▸ **DATA SHOWN**
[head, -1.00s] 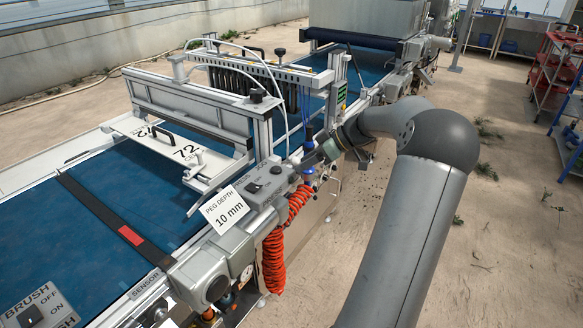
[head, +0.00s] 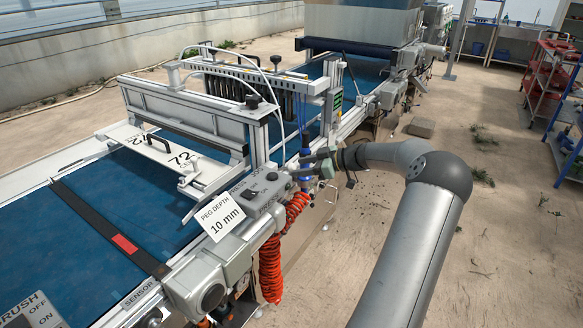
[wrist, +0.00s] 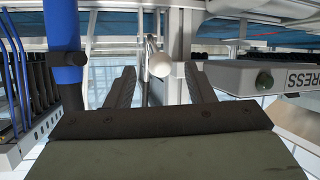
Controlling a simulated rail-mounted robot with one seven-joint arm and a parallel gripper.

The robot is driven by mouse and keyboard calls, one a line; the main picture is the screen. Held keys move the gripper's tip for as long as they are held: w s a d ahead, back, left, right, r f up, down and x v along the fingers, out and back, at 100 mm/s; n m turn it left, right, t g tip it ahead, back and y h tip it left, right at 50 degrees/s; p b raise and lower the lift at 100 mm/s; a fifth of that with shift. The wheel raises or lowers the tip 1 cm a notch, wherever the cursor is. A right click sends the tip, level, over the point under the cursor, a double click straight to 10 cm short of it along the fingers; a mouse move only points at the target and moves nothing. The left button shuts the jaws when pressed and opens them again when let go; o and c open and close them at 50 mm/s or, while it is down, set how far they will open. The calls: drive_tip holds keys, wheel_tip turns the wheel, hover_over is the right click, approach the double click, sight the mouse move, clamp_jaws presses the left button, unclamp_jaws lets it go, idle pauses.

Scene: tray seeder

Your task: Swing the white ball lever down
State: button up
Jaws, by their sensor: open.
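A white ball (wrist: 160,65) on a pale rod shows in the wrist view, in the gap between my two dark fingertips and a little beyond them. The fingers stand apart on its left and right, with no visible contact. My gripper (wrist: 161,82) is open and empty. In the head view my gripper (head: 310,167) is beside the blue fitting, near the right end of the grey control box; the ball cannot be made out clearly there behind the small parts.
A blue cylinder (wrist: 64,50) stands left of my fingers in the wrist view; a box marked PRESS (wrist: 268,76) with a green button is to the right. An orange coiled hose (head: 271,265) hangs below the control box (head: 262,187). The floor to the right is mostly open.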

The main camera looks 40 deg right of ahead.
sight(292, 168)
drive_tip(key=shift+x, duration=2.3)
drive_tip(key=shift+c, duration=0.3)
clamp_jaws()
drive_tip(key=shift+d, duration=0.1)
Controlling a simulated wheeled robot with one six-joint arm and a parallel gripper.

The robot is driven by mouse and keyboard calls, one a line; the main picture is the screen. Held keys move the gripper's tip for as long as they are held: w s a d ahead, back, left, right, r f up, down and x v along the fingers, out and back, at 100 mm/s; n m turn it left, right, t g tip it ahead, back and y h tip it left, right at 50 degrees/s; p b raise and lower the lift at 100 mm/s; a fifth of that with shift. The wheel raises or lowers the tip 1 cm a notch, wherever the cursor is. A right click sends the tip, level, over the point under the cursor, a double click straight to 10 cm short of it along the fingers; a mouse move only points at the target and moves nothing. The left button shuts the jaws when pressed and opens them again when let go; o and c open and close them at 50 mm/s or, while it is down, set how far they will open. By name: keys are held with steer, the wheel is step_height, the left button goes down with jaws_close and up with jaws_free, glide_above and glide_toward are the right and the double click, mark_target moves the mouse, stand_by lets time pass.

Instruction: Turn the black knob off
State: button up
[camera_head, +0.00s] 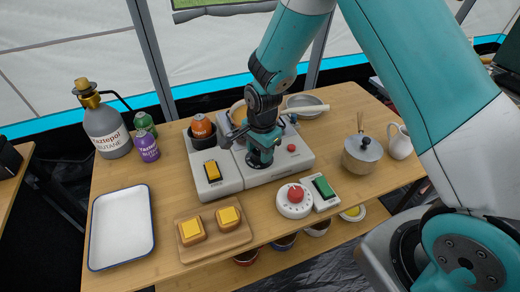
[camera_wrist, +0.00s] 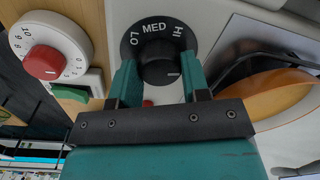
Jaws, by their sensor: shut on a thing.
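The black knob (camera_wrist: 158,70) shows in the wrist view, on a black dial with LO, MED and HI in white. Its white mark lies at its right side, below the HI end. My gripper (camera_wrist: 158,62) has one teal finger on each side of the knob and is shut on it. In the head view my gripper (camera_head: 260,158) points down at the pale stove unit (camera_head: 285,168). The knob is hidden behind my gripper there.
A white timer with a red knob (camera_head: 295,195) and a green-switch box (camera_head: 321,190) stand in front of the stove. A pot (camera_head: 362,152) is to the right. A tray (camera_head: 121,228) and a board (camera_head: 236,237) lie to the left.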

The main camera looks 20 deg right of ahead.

▸ **EXERCISE INSTRUCTIONS**
All of the records need repeating exactly, except for the pictures.

▸ **RESPONSE**
[head, -1.00s] 
[head, +0.00s] 
[wrist, +0.00s] 
Controlling a simulated rail-mounted robot with one seven-joint arm and a parallel gripper.

The robot is driven by mouse and keyboard calls, one a line; the main picture is the screen. Held keys move the gripper's tip for as long as they are held: w s a d ahead, back, left, right, r f up, down and x v along the fingers, out and back, at 100 mm/s; n m turn it left, right, t g tip it ahead, back and y h tip it left, right at 50 degrees/s; p b raise and lower the lift at 100 mm/s; a fifth of that with shift. The wheel raises or lowers the tip 1 cm a notch, wherever the cursor is. A right click sends the tip, level, over the point under the cursor, a double click straight to 10 cm short of it along the fingers; a mouse move only points at the target and moves nothing. The left button shuts the jaws when pressed and opens them again when let go; o and c open and close them at 50 mm/s or, while it is down, set how far they will open. The calls: drive_tip holds keys, wheel_tip turns the wheel, hover_over is the right click, approach the double click, sight the mouse move, clamp_jaws presses the left button, unclamp_jaws lets it go, idle pauses.

Scene: tray seeder

Your task: Swing the white ball lever down
State: button up
Jaws, by their sensor: open.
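A white ball (wrist: 160,65) on a pale rod shows in the wrist view, in the gap between my two dark fingertips and a little beyond them. The fingers stand apart on its left and right, with no visible contact. My gripper (wrist: 161,82) is open and empty. In the head view my gripper (head: 310,167) is beside the blue fitting, near the right end of the grey control box; the ball cannot be made out clearly there behind the small parts.
A blue cylinder (wrist: 64,50) stands left of my fingers in the wrist view; a box marked PRESS (wrist: 268,76) with a green button is to the right. An orange coiled hose (head: 271,265) hangs below the control box (head: 262,187). The floor to the right is mostly open.

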The main camera looks 40 deg right of ahead.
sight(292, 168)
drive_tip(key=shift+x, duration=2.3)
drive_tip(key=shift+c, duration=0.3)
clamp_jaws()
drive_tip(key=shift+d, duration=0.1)
Controlling a simulated wheeled robot with one six-joint arm and a parallel gripper.

The robot is driven by mouse and keyboard calls, one a line; the main picture is the screen. Held keys move the gripper's tip for as long as they are held: w s a d ahead, back, left, right, r f up, down and x v along the fingers, out and back, at 100 mm/s; n m turn it left, right, t g tip it ahead, back and y h tip it left, right at 50 degrees/s; p b raise and lower the lift at 100 mm/s; a fifth of that with shift. The wheel raises or lowers the tip 1 cm a notch, wherever the cursor is. A right click sends the tip, level, over the point under the cursor, a double click straight to 10 cm short of it along the fingers; a mouse move only points at the target and moves nothing. The left button shuts the jaws when pressed and opens them again when let go; o and c open and close them at 50 mm/s or, while it is down, set how far they will open. By name: keys are held with steer, the wheel is step_height, the left button goes down with jaws_close and up with jaws_free, glide_above and glide_toward are the right and the double click, mark_target moves the mouse, stand_by lets time pass.

Instruction: Turn the black knob off
State: button up
[camera_head, +0.00s] 
[camera_wrist, +0.00s] 
Jaws, by their sensor: shut on a thing.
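The black knob (camera_wrist: 158,70) shows in the wrist view, on a black dial with LO, MED and HI in white. Its white mark lies at its right side, below the HI end. My gripper (camera_wrist: 158,62) has one teal finger on each side of the knob and is shut on it. In the head view my gripper (camera_head: 260,158) points down at the pale stove unit (camera_head: 285,168). The knob is hidden behind my gripper there.
A white timer with a red knob (camera_head: 295,195) and a green-switch box (camera_head: 321,190) stand in front of the stove. A pot (camera_head: 362,152) is to the right. A tray (camera_head: 121,228) and a board (camera_head: 236,237) lie to the left.

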The main camera looks 20 deg right of ahead.

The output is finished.